Robot episode rows:

━━━━━━━━━━

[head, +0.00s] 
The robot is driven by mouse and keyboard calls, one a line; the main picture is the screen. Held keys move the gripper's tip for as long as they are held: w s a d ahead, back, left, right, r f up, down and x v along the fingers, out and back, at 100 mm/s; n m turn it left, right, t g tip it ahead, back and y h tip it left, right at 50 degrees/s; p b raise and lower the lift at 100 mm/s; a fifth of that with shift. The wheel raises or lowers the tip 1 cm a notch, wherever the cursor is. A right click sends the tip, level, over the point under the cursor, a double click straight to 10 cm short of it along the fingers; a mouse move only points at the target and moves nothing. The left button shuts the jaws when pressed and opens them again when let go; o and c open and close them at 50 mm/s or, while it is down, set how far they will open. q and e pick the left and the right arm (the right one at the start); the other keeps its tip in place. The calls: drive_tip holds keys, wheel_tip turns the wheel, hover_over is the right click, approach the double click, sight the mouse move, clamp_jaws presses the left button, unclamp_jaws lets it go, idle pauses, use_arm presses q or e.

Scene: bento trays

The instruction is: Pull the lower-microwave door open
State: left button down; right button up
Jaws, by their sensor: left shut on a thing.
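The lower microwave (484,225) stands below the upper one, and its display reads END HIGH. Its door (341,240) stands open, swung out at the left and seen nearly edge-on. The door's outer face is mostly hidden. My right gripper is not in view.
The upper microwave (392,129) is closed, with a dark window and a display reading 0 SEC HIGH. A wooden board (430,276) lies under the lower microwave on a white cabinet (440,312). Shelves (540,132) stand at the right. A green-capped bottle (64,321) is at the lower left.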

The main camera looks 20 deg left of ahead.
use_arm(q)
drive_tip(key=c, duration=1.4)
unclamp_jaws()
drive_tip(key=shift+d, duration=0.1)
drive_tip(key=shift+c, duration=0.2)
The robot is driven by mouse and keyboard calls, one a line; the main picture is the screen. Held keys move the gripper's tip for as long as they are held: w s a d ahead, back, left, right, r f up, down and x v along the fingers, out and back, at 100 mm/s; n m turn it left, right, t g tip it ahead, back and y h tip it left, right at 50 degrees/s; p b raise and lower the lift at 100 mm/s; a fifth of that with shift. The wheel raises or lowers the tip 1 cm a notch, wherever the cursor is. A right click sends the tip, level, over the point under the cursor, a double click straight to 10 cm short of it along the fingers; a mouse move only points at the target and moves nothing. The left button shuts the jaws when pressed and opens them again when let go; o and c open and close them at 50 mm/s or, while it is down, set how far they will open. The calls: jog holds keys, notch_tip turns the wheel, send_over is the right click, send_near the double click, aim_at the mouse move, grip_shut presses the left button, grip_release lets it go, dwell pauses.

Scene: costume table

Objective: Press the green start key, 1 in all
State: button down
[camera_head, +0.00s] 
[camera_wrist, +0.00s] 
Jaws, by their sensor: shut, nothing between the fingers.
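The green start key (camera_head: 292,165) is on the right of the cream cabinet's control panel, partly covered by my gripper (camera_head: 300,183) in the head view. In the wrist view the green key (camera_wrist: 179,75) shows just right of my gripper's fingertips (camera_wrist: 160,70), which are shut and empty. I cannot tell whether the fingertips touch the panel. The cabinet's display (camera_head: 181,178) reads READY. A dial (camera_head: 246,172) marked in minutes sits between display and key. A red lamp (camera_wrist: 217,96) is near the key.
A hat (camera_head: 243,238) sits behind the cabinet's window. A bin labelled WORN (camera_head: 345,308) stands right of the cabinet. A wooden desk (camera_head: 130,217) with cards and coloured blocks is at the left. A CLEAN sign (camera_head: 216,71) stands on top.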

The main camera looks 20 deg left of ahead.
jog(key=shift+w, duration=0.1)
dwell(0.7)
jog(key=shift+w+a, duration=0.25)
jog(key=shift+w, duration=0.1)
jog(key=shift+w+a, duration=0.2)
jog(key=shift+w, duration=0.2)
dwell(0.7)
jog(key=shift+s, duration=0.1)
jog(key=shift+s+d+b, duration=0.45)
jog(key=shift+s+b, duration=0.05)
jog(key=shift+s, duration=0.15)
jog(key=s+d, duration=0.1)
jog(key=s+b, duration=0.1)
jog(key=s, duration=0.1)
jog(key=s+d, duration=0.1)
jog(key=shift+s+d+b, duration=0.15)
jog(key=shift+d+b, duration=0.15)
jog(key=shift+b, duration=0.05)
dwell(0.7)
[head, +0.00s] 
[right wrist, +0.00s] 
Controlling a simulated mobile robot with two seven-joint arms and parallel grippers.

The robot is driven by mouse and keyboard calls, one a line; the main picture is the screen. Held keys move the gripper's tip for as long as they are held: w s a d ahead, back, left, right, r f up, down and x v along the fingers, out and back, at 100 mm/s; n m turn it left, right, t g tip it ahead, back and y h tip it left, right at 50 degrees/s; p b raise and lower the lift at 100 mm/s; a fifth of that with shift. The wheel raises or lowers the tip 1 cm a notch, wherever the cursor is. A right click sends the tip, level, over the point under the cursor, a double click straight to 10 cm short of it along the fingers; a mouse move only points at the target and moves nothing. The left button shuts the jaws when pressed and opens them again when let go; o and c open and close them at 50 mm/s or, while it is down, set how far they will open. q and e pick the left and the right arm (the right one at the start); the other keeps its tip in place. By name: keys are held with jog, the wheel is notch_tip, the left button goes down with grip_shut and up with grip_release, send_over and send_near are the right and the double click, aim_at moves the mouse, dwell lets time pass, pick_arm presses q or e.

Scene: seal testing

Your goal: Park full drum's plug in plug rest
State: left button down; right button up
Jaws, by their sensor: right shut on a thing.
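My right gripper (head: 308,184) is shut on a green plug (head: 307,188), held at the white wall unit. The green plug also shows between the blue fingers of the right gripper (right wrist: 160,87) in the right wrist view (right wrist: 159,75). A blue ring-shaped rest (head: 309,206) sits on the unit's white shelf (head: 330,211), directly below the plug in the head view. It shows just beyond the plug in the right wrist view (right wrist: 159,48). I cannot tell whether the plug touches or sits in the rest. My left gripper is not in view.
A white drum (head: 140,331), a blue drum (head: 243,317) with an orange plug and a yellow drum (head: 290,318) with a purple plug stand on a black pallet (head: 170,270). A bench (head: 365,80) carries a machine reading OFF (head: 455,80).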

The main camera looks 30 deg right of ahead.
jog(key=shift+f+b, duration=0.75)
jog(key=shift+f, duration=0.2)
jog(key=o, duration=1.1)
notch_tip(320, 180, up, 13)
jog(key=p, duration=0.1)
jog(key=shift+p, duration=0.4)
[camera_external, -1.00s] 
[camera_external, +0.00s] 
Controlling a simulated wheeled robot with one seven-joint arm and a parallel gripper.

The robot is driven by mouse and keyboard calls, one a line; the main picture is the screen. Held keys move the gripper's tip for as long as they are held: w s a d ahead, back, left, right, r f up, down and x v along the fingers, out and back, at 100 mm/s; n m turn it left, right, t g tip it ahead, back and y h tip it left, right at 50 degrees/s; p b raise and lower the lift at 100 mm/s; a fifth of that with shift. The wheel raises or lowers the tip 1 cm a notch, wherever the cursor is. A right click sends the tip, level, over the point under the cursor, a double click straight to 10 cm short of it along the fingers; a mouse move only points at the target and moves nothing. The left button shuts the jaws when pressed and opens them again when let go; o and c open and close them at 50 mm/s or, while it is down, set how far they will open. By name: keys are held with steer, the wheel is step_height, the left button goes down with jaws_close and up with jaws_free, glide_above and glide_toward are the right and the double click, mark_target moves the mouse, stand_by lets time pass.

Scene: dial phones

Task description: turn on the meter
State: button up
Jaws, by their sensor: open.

━━━━━━━━━━

Exercise. Search the entries for the string "State" and collect each line that has it.

Result for this task.
State: left button down; right button up
State: button down
State: left button down; right button up
State: button up

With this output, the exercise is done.